>> start

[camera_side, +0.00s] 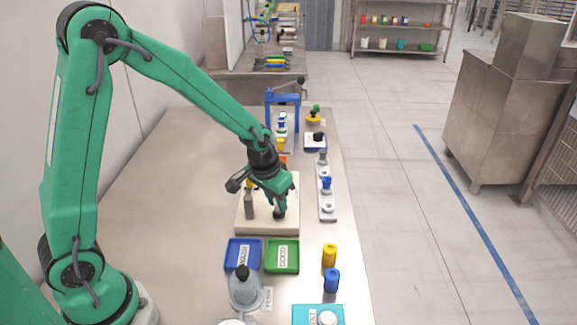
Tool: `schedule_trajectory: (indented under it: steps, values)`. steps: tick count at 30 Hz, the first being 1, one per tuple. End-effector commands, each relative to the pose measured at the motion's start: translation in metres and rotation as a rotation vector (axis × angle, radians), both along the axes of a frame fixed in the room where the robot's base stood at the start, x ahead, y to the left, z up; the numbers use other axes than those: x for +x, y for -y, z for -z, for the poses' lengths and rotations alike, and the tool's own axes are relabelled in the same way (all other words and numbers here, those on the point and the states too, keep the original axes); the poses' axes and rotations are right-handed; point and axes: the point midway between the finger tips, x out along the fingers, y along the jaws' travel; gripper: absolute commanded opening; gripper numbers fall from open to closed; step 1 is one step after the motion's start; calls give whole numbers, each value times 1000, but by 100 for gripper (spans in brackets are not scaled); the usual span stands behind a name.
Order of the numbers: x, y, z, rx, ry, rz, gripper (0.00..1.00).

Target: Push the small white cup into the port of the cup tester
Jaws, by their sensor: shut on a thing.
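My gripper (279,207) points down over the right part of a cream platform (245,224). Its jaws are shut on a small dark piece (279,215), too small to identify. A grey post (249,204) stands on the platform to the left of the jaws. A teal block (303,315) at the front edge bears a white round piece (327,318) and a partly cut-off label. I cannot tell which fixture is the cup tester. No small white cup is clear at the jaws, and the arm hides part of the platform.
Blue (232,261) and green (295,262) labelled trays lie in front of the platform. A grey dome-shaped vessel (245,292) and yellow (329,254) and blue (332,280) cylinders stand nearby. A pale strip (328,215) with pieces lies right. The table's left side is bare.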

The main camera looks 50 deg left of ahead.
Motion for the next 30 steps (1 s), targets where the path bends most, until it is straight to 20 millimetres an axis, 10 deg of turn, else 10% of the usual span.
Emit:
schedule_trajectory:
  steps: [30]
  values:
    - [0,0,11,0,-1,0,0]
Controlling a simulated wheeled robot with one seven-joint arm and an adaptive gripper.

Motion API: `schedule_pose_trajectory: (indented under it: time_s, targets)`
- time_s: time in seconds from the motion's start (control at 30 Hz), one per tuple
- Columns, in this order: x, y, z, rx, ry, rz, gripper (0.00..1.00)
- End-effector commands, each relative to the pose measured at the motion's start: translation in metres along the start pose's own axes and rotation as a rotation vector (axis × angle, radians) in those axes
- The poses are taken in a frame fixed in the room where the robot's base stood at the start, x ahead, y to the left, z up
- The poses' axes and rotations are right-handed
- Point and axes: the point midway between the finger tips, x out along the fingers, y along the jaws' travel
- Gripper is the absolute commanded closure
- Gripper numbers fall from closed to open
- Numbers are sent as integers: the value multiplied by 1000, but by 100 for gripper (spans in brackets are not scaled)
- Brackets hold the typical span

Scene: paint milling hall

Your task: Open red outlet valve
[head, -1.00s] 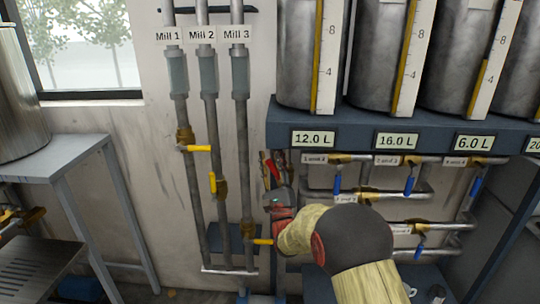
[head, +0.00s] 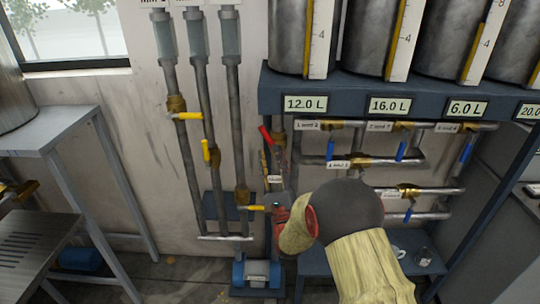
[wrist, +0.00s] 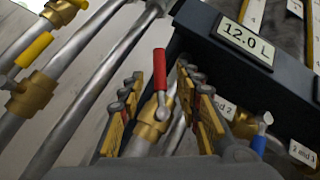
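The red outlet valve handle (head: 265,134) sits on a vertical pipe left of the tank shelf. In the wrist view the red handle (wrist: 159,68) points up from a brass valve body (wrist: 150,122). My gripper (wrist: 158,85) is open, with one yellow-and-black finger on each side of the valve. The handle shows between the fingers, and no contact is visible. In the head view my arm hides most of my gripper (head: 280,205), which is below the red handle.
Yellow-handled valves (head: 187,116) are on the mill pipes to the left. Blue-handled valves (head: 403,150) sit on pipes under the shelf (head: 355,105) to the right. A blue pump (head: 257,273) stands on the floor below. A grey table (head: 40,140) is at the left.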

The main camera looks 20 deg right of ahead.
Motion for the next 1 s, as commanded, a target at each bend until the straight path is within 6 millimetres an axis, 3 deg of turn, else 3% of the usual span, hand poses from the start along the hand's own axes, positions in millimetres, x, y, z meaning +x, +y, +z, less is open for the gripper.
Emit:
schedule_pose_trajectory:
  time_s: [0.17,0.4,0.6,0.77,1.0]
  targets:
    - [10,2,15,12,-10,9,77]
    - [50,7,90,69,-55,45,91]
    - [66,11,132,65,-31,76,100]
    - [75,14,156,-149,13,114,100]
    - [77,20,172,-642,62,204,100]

>> end
>> start

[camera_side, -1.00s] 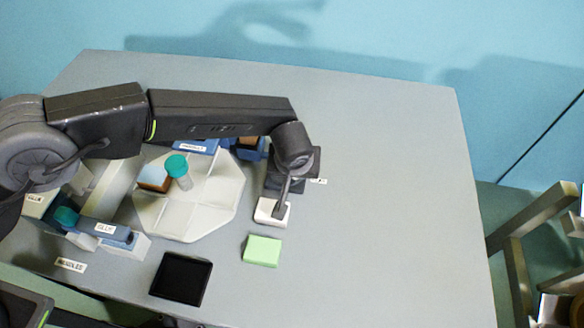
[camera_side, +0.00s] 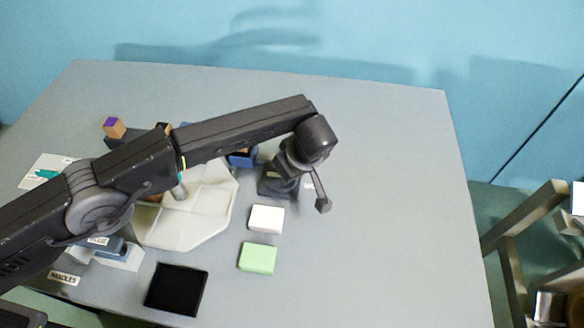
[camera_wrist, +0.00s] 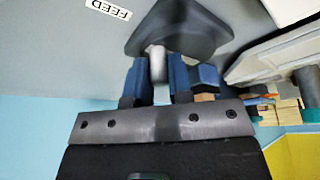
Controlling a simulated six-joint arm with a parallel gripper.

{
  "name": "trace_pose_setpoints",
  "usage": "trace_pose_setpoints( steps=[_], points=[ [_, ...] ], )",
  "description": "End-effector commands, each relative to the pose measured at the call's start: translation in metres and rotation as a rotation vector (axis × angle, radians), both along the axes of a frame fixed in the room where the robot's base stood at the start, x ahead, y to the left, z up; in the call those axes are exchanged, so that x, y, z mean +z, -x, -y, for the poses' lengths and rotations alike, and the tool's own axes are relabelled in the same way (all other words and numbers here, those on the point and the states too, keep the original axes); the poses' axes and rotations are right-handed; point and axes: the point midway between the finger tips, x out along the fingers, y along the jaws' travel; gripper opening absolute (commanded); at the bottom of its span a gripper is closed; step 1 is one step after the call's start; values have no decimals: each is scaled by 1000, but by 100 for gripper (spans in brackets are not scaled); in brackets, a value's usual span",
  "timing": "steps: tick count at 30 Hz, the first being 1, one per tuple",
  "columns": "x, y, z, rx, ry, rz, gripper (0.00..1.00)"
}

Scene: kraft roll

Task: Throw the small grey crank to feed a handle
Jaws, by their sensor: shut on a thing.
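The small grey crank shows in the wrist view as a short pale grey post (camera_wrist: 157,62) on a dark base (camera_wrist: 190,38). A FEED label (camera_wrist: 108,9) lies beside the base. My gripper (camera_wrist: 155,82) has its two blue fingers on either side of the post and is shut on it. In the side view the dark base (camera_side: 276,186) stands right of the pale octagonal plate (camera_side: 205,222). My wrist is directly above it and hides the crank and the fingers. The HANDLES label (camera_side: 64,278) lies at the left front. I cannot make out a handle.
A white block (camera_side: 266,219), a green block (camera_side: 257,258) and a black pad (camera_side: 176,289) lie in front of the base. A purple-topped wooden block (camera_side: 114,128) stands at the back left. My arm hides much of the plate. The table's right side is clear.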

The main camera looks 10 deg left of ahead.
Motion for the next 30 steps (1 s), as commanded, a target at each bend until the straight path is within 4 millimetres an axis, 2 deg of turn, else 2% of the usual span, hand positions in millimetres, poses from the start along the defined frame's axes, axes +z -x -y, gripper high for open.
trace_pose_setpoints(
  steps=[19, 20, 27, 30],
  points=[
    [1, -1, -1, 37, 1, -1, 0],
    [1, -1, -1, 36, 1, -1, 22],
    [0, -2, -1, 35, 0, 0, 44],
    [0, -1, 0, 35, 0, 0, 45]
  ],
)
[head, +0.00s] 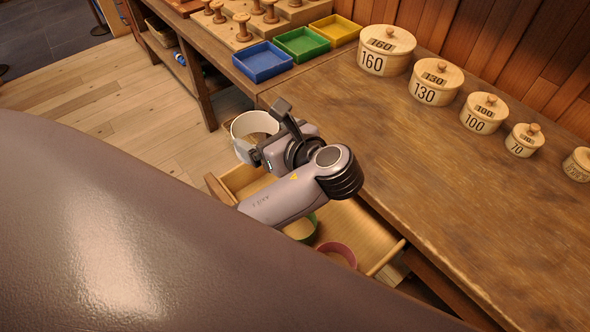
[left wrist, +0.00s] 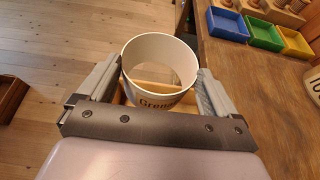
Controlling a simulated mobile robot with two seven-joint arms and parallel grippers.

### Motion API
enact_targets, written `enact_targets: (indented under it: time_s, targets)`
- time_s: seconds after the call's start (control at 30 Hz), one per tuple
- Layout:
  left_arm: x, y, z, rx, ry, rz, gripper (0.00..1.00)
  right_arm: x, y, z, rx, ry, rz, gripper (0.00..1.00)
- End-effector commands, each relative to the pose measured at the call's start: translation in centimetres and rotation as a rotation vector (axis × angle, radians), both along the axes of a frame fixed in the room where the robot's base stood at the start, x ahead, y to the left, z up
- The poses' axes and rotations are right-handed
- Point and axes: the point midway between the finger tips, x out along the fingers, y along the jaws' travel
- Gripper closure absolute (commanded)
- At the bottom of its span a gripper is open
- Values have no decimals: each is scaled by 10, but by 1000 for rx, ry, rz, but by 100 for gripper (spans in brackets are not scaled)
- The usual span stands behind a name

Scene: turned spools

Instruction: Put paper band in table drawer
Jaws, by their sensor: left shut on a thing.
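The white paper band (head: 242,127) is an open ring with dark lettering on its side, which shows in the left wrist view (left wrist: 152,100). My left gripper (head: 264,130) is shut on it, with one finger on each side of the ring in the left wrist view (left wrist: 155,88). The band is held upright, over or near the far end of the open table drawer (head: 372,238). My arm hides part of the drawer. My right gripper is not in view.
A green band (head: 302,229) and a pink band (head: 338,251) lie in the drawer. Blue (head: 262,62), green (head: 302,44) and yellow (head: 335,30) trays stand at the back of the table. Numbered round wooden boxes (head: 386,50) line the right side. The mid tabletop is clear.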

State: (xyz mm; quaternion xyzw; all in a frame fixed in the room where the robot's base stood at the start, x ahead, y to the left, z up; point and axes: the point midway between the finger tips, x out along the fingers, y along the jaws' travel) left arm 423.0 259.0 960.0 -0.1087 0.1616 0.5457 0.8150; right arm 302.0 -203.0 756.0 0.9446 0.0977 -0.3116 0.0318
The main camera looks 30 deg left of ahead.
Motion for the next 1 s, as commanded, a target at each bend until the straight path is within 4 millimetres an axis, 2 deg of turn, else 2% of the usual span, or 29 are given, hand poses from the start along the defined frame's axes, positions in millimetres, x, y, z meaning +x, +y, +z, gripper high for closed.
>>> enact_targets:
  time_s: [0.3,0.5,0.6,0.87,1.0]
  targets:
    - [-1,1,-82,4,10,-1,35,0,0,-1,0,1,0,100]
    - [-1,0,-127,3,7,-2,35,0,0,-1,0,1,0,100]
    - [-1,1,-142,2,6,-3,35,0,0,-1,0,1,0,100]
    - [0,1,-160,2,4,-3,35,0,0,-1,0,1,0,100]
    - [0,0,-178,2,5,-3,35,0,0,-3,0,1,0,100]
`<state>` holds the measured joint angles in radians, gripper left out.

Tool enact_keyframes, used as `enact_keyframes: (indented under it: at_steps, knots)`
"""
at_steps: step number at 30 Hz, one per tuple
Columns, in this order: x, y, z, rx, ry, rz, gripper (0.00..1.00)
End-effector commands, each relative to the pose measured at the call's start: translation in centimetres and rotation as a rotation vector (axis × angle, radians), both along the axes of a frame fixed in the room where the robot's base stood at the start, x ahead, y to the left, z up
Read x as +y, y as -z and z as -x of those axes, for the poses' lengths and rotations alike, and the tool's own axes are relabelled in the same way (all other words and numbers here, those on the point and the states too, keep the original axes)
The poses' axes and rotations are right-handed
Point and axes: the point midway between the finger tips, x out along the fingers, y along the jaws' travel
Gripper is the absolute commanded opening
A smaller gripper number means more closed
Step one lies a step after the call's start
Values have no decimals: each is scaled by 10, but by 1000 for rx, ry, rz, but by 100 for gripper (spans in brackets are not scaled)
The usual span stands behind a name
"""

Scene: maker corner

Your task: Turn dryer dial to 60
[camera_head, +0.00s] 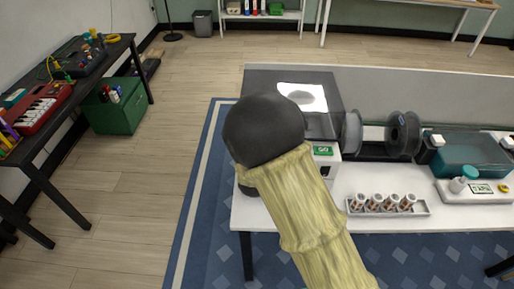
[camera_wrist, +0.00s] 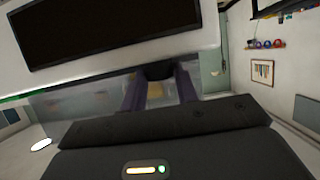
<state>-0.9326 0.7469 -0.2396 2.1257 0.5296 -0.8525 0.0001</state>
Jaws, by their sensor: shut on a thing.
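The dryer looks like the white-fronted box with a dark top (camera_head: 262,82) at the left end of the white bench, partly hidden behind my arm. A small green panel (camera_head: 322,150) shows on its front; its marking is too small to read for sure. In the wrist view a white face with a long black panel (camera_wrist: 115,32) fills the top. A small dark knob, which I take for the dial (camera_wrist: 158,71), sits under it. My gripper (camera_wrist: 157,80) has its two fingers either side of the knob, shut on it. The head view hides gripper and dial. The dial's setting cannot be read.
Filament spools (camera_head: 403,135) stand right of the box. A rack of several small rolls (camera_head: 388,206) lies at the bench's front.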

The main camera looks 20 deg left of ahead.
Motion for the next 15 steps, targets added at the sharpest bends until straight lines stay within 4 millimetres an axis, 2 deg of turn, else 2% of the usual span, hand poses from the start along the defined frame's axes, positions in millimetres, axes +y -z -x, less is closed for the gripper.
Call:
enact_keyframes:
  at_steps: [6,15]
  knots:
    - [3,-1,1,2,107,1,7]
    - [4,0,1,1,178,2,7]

>> end
>> start

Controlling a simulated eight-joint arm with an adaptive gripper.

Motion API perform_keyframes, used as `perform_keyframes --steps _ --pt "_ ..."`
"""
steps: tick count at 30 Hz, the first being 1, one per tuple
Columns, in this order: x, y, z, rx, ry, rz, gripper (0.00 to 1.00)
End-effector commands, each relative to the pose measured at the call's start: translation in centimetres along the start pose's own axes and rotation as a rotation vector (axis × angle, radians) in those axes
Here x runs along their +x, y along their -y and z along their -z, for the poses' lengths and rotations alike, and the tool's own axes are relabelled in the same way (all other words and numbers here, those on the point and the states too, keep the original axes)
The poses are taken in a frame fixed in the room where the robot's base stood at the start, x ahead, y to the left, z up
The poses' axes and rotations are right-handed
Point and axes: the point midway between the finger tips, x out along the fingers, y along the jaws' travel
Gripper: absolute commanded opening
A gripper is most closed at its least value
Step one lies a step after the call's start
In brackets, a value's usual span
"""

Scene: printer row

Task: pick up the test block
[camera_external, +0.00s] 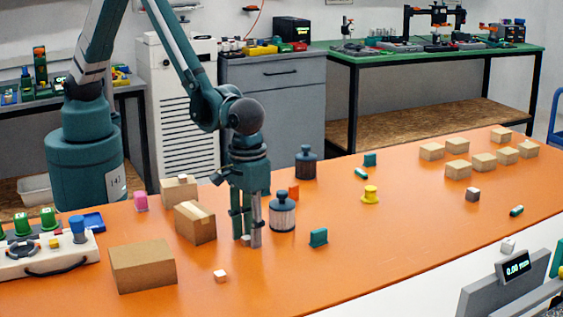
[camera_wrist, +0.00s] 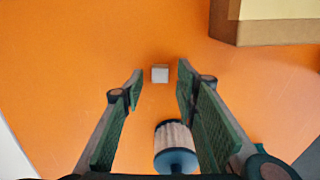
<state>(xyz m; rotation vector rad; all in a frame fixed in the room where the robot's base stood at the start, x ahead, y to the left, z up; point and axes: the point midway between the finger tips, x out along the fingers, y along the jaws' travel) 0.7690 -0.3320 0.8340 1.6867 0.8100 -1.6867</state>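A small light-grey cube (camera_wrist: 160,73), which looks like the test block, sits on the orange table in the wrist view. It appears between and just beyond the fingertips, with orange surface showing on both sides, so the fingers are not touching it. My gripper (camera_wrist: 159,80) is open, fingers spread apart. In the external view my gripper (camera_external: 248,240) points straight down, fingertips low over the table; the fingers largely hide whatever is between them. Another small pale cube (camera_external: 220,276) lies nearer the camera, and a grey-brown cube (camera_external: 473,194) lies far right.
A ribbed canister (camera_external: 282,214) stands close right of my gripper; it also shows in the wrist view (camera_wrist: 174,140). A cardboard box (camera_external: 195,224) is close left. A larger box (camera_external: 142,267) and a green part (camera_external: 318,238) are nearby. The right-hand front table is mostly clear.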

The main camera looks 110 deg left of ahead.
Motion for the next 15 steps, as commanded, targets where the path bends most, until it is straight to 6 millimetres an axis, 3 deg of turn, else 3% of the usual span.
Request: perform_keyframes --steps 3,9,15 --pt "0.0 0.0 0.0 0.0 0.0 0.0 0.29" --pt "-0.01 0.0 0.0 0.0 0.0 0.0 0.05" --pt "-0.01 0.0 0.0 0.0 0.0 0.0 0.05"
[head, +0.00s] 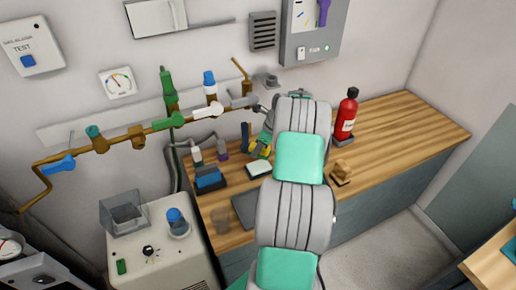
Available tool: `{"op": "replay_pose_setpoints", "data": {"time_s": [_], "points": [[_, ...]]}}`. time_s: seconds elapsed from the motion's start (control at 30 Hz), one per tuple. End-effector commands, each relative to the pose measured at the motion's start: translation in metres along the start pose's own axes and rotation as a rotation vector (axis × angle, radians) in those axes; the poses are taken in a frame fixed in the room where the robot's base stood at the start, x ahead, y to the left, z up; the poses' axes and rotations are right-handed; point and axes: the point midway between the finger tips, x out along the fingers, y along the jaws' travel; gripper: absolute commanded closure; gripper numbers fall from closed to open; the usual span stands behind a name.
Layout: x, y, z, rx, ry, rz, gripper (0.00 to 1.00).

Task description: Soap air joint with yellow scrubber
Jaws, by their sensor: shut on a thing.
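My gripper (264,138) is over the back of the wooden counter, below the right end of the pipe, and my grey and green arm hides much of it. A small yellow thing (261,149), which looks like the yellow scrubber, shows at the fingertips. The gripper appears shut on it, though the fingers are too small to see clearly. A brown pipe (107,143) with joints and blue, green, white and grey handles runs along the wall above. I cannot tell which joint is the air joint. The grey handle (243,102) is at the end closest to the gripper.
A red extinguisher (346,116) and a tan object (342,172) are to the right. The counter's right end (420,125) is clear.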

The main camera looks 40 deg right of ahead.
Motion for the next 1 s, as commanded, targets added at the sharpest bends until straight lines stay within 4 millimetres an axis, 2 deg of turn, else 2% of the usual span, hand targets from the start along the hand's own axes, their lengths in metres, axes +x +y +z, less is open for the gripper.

>> end

Your copy should hold only the lines from the one containing "[camera_side, -1.00s]" through the one containing "points=[ [_, ...]", word for word, with no pictures.

[camera_side, -1.00s] 
[camera_side, +0.00s] 
[camera_wrist, +0.00s] 
Controlling a simulated six-joint arm with a parallel gripper.

{
  "name": "trace_pose_setpoints",
  "usage": "trace_pose_setpoints( steps=[_], points=[ [_, ...] ], )",

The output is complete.